As of the writing of this article, only three states—Florida, Kansas, and Missouri—do not have Marketplace Facilitator legislation. To ensure you are withholding the correct amount of tax, make sure you familiarize yourself with local and state tax laws. Sales Tax 101 for Online Sellers, written by TurboTax, is a good place to start. But given how frequently tax laws change, it’s always a good idea to consult with a tax professional just in case.
That’s still not the end of it, however. If you sell on other platforms as well as Amazon, such as Shopify or your own website, you have to consider those sales as well and what sales tax may be owed where on the sales from those channels. It can all be a bit overwhelming! If you have questions, we can help sort it out for you to keep you out of trouble and avoid paying out of pocket for other people’s taxes!

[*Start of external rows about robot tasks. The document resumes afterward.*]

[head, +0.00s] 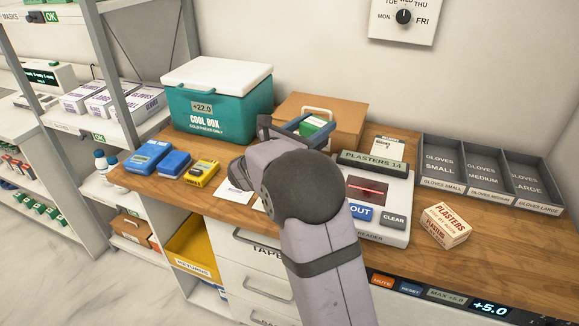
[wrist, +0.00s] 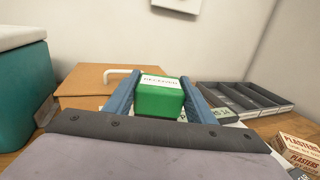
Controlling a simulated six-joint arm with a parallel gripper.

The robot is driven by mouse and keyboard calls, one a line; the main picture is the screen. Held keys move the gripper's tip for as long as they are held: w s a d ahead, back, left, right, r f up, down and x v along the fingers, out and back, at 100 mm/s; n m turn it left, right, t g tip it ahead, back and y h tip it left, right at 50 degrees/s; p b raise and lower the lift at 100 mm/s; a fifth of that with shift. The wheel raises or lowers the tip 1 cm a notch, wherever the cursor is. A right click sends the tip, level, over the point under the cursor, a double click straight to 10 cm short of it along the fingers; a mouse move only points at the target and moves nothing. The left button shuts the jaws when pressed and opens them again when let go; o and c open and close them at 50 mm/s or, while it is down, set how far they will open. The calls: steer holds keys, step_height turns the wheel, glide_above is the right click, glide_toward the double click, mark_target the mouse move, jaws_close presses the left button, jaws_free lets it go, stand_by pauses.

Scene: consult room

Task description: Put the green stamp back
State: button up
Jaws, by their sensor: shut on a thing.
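The green stamp (head: 311,126) is a small green block with a white label on top. In the wrist view the stamp (wrist: 160,101) sits between the two blue fingers of my gripper (wrist: 158,88), with its label toward the top. My gripper (head: 308,128) is shut on it and holds it in front of the brown box, seemingly above the desk. My arm hides part of the desk below the stamp. No empty place for the stamp can be made out.
A teal cool box (head: 215,118) stands left of the brown box (head: 345,117). Two blue items and a yellow one (head: 202,173) lie at the left. The reader (head: 397,222) is right of my arm, with a plasters box (head: 446,224) and grey glove trays (head: 474,166) beyond.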

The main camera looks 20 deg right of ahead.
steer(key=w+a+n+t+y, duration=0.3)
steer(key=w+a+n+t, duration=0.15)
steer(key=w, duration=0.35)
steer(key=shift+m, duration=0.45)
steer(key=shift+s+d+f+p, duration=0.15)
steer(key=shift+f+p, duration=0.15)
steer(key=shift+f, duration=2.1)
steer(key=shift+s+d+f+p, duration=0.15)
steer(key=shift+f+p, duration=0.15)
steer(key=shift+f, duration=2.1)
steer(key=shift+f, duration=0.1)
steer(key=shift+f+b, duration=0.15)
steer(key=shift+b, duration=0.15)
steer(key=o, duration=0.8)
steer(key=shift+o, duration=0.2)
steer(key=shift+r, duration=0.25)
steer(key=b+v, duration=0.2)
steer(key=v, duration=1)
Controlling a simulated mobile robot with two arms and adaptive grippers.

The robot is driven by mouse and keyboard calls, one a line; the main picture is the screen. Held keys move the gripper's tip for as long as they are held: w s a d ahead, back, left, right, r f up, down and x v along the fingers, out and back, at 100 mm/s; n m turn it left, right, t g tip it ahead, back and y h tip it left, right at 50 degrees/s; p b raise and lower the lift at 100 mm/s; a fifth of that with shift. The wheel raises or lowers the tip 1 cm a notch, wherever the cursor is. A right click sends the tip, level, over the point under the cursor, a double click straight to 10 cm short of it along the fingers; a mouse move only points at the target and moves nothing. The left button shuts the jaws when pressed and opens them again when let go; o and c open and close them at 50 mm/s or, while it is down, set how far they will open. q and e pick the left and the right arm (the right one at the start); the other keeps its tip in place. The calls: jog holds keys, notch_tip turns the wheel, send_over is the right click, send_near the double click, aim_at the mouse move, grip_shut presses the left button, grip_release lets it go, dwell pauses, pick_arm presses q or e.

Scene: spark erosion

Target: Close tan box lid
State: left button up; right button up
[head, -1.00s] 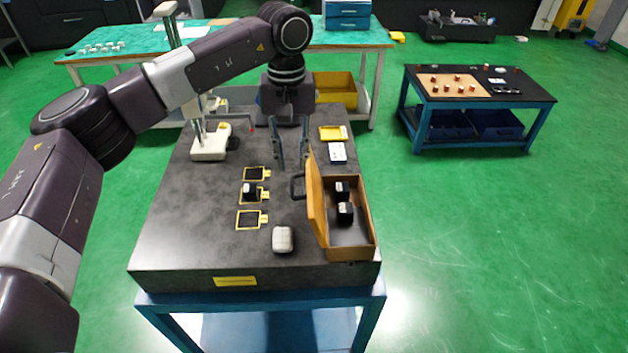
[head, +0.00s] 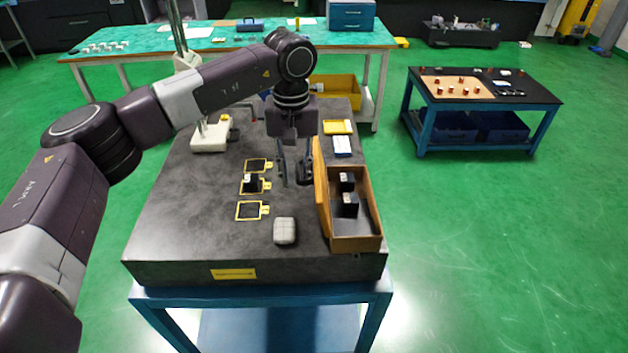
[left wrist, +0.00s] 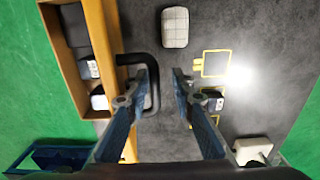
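The tan box (head: 374,205) stands open at the right side of the grey slab, with two dark blocks (head: 348,204) inside. Its lid (head: 321,190) stands roughly upright along the box's left side. The lid's black handle (left wrist: 155,92) sticks out toward the slab's middle. My left gripper (head: 294,182) is open, fingers down, just left of the lid. In the left wrist view its fingers (left wrist: 164,75) are apart, and one finger overlaps the handle, appearing inside its loop. I cannot tell whether they touch. My right gripper is not in view.
A rounded grey block (head: 285,231) lies near the box's front left. Several yellow-framed pads (head: 251,210) lie left of the gripper, one with a block (head: 252,183) on it. A white-based stand (head: 209,136) is at the back left. A yellow tray (head: 338,127) lies behind the box.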

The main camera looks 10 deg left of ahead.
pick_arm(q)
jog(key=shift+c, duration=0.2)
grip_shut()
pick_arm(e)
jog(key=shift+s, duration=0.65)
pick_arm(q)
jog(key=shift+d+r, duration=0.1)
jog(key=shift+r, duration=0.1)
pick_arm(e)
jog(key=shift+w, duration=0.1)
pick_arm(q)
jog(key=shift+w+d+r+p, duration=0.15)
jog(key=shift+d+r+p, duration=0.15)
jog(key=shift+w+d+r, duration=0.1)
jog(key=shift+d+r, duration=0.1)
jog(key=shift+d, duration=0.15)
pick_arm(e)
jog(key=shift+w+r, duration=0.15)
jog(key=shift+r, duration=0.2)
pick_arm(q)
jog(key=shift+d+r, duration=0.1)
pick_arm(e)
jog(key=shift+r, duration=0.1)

In our experience, most of these mistakes are made because sellers treat bookkeeping like an afterthought. It isn’t until after they decide to apply for a business loan that they realize they need a balance sheet, a cash flow statement, along with a profit and loss statement. It isn’t until after they begin filing taxes that they discover that they haven’t been withholding the correct amount. And it isn’t until after they’ve lost a bunch of money that they uncover that they’re operating at a loss.
The lesson to be learned is that bookkeeping is essential to running a business. If you don’t manage it properly from the very beginning, it will become a huge headache down the road.